Thursday, February 05, 2009

CHENEY CAUTIONS NATION ON OBAMA

STOKING THE FIRES of American political intrigue, we have a new interview of former Vice President Dick Cheney speaking of the Obama camp to gnaw. Oddly, the words of Mr. Cheney sound very much like the words of the man now occupying his former suite at the Eisenhower Executive Office Building. Yes. Who can forget Joltin' Joe Biden's dire warning on the campaign trail just as things were heating up?

The incoming administration's controversial new policies on Guantanamo Bay prison and the treatment of detainees makes it more likely a terrorist attack against the United States will succeed, according to Cheney.
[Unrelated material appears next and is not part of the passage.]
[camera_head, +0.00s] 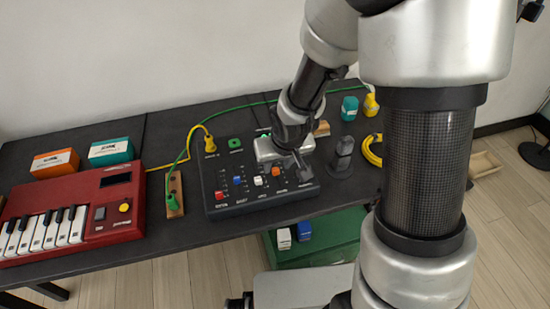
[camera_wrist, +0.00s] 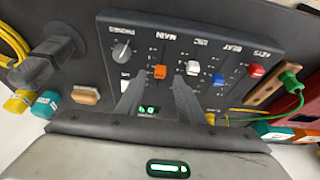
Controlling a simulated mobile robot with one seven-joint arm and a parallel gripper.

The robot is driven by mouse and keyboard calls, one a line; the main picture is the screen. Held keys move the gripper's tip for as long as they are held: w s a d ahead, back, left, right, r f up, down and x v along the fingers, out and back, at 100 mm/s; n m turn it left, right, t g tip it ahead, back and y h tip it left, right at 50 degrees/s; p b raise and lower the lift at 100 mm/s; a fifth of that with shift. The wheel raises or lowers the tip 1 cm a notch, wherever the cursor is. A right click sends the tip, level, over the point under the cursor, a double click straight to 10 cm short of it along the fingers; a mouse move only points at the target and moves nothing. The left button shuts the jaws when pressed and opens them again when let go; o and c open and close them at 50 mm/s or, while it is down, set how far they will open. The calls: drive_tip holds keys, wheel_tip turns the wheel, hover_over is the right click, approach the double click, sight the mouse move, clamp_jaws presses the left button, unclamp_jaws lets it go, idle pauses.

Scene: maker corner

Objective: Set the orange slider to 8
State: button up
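A dark mixer panel (camera_head: 240,205) lies on the black table; it also fills the upper middle of the wrist view (camera_wrist: 215,42). Its orange slider cap (camera_head: 276,171) sits on the MAIN track and shows in the wrist view (camera_wrist: 160,72). White (camera_wrist: 193,68), blue (camera_wrist: 218,79) and red (camera_wrist: 256,70) caps are on the other tracks. The scale numbers are too small to read. My gripper (camera_wrist: 158,82) is open, with its fingertips appearing on either side of the orange cap in the wrist view. Whether they touch it I cannot tell. Nothing is held.
A dark knob (camera_wrist: 122,52) marked PHONES stands beside the MAIN track. A dark stand (camera_head: 342,157) is right of the mixer. A wooden strip with a green plug (camera_head: 172,201) and a red keyboard (camera_head: 135,205) are to the left. Green and yellow cables cross behind.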

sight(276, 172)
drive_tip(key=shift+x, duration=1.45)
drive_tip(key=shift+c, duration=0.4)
In an interview with Politico, the former vice president issued a stringent defense of the Bush administration's record on the war on terror, and said he worries the President Obama has already made the country more vulnerable.
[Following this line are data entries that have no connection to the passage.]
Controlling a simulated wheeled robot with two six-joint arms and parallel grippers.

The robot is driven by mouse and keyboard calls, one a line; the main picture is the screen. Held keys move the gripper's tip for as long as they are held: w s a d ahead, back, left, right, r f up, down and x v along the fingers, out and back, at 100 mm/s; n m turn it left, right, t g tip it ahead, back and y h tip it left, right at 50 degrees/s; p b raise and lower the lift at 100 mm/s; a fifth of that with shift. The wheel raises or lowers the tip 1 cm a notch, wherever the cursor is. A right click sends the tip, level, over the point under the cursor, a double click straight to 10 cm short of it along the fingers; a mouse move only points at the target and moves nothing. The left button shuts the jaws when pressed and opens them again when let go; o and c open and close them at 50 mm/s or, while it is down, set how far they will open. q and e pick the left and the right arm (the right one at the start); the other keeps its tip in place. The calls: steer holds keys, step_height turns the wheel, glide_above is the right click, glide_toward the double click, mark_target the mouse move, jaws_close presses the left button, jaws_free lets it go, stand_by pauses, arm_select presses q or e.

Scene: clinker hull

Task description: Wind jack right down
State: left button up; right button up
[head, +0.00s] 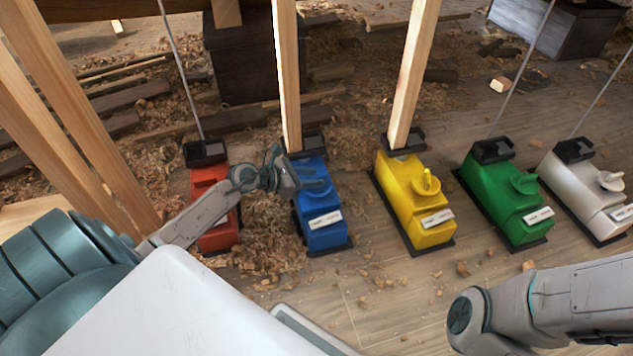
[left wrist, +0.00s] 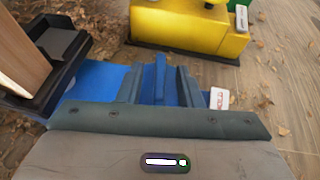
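A row of jacks stands on the floor in the head view: red (head: 212,205), blue (head: 325,228), yellow (head: 418,205), green (head: 498,195) and white (head: 585,190). My left gripper (head: 312,183) is over the top of the blue jack. In the left wrist view, its two fingers (left wrist: 160,88) stand either side of an upright blue handle (left wrist: 160,72), with narrow gaps showing. The blue jack's body (left wrist: 100,80) shows beneath, partly hidden by the gripper. The yellow jack (left wrist: 190,28) stands beyond. My right gripper is out of view; only part of that arm shows.
Wooden posts rise from the heads of the blue jack (head: 286,75) and yellow jack (head: 415,70). Thin rods rise from the red, green and white ones. Dark blocks (head: 245,65) and loose planks lie behind. Shavings litter the floor; the floor in front is mostly clear.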

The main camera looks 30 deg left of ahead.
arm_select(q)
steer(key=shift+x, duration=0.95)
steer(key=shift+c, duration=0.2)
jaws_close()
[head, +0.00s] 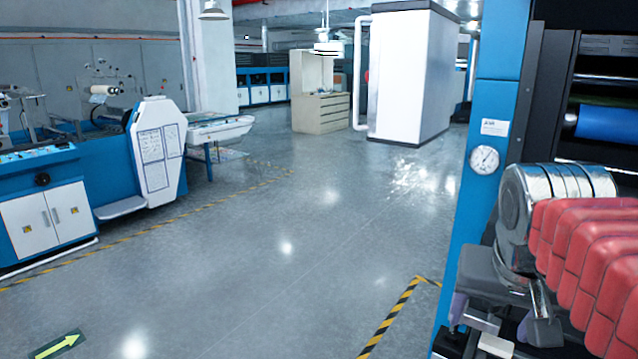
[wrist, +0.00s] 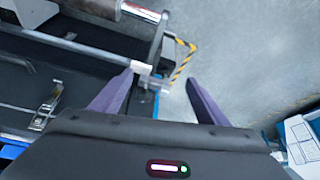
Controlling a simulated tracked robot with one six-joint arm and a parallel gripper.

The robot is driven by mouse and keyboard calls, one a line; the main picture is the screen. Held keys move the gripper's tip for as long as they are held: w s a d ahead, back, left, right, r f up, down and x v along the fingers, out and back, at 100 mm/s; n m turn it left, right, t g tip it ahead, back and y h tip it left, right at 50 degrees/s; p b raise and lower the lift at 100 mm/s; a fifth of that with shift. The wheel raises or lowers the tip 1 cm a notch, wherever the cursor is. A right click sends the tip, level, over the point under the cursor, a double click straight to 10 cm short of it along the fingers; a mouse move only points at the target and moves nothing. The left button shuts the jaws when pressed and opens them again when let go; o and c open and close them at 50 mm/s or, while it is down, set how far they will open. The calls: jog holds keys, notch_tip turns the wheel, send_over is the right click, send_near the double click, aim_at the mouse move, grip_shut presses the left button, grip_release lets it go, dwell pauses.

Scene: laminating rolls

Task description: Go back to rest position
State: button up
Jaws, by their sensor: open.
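My gripper (wrist: 160,77) shows in the wrist view with its two purple-grey fingers spread wide apart. Nothing is held between them. Past the fingertips are a machine's edge and the grey floor. In the head view my gripper (head: 474,316) is at the lower right, partly covered by my arm, with its fingers pointing down in front of the blue machine frame (head: 463,215). Whether the fingers touch the machine cannot be told.
A blue roll (head: 606,122) sits in the machine at the right. In the wrist view a metal roller (wrist: 138,10) and a thin bar (wrist: 65,44) lie close to the left finger. A blue-and-white machine (head: 156,150) stands at left. The floor (head: 270,240) between is clear.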

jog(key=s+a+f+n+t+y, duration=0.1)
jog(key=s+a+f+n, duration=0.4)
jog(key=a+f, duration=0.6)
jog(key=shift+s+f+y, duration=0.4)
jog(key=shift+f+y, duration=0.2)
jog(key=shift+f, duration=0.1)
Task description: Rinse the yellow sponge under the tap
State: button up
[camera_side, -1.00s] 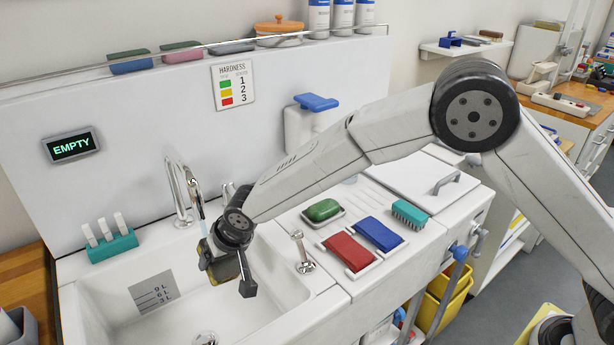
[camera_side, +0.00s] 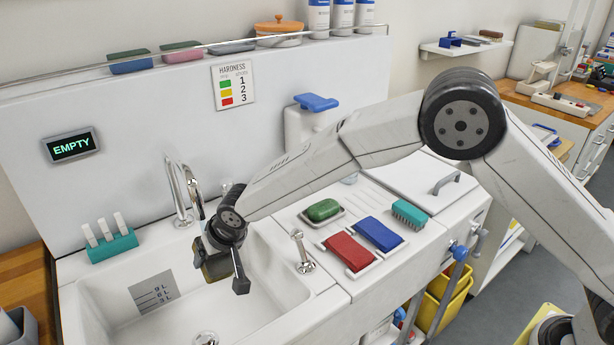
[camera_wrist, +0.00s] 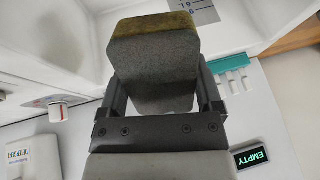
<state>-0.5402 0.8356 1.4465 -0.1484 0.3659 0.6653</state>
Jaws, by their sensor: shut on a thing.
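My gripper (camera_side: 226,254) is over the sink basin (camera_side: 268,288), just below and in front of the chrome tap (camera_side: 177,188). It is shut on the sponge (camera_side: 215,268), which shows olive-yellow between the fingers in the side view. In the wrist view the sponge (camera_wrist: 155,65) shows a speckled grey face and a yellow-brown edge, with my gripper's fingers (camera_wrist: 158,90) on both its sides. The sponge is above the basin floor. Part of the tap's spout is hidden behind my wrist. I cannot tell whether water reaches the sponge.
A display (camera_side: 70,145) reads EMPTY. A chrome post (camera_side: 302,252) stands at the basin's right rim. A green soap (camera_side: 323,210), red pad (camera_side: 350,251), blue pad (camera_side: 378,233) and teal brush (camera_side: 409,213) lie on the right counter. A teal holder (camera_side: 113,245) stands left of the tap.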

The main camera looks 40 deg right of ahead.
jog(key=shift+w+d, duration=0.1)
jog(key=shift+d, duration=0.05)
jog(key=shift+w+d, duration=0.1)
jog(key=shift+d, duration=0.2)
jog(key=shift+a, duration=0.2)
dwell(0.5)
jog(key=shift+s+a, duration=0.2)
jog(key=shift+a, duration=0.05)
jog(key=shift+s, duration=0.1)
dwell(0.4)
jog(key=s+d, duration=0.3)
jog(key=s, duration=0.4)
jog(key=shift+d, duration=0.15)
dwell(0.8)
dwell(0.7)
“When we get people who are more concerned about reading the rights to an Al Qaeda terrorist than they are with protecting the United States against people who are absolutely committed to do anything they can to kill Americans, then I worry,” Cheney said in the interview published Wednesday.

Cheney also predicted the Obama administration is likely to backtrack on its pledge to end coercive interrogation techniques, since the protection of the United States from terrorists is a "tough, mean, dirty, nasty business.”

"These are evil people. And we’re not going to win this fight by turning the other cheek," he said.

The blunt comments come two weeks after President Obama issued executive orders that will close Guantanamo Bay within a year, and shut down secret CIA prisons abroad. Obama also signed an executive order calling on U.S. personnel to follow the Army Field Manual's guidelines when it comes to interrogation. In the interview, Cheney suggested Obama was irresponsibly adhering to “campaign rhetoric,” and called Guantanamo Bay a “first-class program.”

Hold on tight. This is to be a rough ride.

Next point. Much has been made of the US ties to Saudi Arabia, even in this column, but I am willing to concede ever so cautiously the tightrope the US must walk in combatting this vicious enemy.

While my contempt for Saudi Arabia is robust, and I am particularly outraged by the intensity at which they finance their Wahabbi madrassas within this country and elsewhere without so much as a speed bump thrown out by the State Department, let's be very clear about the prosecutions of today's global war. I would now argue that for VP Cheney to have condemned the Saudis in the first years after the attacks on September 11, would have been similar to the difficulty of FDR reading the riot act to the Soviet Union during WWII.

Just as Joe Stalin was villainous and stoking the fires of Marxist discontent in the West even while we were allies with the bastard, so it is with the House of Saud in this present war against yet another totalitarianism. Cheney is fully three-dimensional. It's a shame geopolitics has to be this complicated but it is.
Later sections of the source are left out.